====== GIVEN RECORDS

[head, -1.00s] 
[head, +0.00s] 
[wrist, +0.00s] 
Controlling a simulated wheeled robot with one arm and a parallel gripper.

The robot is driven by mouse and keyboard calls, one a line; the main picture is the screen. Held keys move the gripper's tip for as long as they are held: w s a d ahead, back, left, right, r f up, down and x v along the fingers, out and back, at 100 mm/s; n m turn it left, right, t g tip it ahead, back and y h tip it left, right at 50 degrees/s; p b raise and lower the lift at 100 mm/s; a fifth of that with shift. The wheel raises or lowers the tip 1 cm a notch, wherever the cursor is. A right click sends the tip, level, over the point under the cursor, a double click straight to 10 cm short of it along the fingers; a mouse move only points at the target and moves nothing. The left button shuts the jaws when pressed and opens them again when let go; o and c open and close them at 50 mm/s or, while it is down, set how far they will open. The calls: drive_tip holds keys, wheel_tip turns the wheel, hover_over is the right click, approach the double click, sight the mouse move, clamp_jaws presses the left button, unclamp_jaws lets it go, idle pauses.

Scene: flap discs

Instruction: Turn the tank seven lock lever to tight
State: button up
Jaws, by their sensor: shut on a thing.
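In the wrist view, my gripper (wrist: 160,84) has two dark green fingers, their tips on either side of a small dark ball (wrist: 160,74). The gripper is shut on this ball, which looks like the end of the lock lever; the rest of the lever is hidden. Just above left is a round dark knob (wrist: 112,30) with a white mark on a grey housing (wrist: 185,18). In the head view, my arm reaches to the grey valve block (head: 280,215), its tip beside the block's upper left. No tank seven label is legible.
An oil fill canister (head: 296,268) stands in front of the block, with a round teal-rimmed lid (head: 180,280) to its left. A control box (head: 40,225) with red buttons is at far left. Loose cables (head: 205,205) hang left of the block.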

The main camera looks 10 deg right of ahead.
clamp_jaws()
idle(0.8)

============
====== GIVEN RECORDS

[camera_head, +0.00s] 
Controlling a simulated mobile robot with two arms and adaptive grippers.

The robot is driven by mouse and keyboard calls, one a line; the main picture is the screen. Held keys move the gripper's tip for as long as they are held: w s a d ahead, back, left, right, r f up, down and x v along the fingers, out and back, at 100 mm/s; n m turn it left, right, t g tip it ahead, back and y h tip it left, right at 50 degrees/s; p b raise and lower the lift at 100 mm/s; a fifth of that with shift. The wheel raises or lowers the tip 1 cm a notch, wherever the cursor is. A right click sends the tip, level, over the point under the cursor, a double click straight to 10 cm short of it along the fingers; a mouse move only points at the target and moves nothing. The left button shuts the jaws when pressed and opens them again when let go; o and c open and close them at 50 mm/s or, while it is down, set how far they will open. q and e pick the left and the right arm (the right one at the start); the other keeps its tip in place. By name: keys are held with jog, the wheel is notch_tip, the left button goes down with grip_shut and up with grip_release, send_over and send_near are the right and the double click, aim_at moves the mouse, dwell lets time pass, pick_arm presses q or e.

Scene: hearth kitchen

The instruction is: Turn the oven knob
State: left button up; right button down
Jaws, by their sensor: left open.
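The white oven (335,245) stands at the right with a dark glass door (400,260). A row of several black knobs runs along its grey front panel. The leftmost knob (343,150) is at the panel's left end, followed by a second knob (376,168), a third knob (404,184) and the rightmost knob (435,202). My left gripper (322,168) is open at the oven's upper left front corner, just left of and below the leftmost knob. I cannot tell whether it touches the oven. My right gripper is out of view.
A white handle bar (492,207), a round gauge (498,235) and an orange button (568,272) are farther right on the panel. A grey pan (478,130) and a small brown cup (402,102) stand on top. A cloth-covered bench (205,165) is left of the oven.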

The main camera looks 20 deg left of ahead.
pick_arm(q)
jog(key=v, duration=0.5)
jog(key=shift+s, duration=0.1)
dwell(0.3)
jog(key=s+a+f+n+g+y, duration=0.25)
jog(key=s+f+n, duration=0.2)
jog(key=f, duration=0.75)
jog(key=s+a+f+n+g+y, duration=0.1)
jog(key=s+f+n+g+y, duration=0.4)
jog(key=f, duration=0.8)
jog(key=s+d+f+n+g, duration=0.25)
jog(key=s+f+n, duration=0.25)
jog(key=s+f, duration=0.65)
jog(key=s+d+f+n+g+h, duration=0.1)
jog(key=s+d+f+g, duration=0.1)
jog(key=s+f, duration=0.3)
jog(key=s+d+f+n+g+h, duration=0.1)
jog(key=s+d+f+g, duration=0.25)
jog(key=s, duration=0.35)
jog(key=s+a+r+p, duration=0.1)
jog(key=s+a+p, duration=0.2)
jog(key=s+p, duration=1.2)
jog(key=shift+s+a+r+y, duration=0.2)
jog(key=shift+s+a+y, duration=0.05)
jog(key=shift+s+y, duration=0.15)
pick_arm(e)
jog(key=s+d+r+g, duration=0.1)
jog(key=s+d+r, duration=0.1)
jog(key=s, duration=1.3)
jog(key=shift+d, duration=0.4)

============
====== GIVEN RECORDS

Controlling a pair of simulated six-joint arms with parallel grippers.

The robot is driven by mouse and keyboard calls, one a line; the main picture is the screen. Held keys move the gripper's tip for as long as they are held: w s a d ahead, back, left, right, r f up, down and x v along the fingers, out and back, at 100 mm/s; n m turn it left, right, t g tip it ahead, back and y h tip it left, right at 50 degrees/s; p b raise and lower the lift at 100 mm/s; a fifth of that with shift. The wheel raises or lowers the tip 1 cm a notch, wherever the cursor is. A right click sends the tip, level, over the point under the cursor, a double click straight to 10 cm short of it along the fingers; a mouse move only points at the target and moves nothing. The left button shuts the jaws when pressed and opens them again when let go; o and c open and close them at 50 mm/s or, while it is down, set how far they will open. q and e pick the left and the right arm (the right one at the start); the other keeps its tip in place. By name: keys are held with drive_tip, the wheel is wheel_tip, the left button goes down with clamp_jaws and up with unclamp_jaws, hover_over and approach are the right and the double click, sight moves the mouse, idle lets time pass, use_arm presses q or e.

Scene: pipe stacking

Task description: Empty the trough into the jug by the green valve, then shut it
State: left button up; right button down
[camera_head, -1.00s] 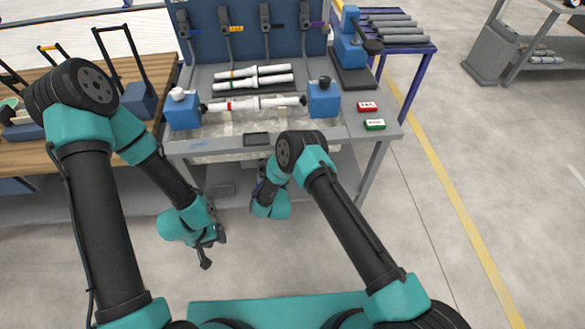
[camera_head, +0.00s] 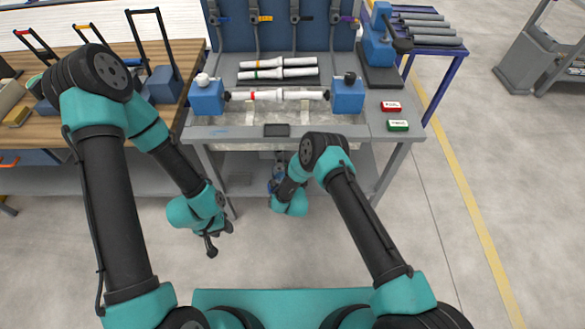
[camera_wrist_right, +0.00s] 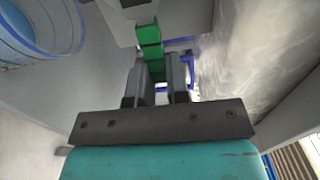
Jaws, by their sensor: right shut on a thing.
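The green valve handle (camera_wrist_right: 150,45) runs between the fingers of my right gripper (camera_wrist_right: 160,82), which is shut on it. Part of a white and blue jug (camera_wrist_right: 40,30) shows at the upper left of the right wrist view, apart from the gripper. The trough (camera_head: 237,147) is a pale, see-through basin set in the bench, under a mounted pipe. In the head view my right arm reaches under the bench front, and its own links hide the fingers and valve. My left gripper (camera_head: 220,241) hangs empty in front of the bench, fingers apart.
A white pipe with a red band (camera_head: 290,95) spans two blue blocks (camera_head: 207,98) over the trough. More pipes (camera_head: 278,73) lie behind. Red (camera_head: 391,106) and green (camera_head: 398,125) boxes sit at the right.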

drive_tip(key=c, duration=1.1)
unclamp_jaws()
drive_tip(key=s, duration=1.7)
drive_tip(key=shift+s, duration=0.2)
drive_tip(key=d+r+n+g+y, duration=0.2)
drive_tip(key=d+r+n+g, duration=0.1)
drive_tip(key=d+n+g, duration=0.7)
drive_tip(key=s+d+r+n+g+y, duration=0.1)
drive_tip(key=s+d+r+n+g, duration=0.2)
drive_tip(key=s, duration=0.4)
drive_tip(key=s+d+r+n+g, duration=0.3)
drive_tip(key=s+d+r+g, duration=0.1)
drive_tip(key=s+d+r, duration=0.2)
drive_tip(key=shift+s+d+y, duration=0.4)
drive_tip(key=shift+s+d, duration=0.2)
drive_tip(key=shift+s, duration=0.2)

============

- **THE PROBLEM**: Reproduce the lines exactly, from the line that contains "[head, -1.00s]" through the line that contains "State: button up", and nothing more.

- **SOLUTION FOR THIS EXERCISE**:
[head, -1.00s] 
[head, +0.00s] 
[wrist, +0.00s] 
Controlling a simulated wheeled robot with one arm and a parallel gripper.

The robot is driven by mouse and keyboard calls, one a line; the main picture is the screen. Held keys move the gripper's tip for as long as they are held: w s a d ahead, back, left, right, r f up, down and x v along the fingers, out and back, at 100 mm/s; n m turn it left, right, t g tip it ahead, back and y h tip it left, right at 50 degrees/s; p b raise and lower the lift at 100 mm/s; a fifth of that with shift. The wheel raises or lowers the tip 1 cm a notch, wherever the cursor is. A right click sends the tip, level, over the point under the cursor, a double click straight to 10 cm short of it along the fingers; a mouse move only points at the target and moves nothing. The left button shuts the jaws when pressed and opens them again when let go; o and c open and close them at 50 mm/s or, while it is down, set how far they will open. The calls: drive_tip holds keys, wheel_tip turns the wheel, hover_over is the right click, approach the double click, sight the mouse move, clamp_jaws presses the left button, unclamp_jaws lets it go, idle pauses.

Scene: flap discs

Instruction: Turn the tank seven lock lever to tight
State: button up

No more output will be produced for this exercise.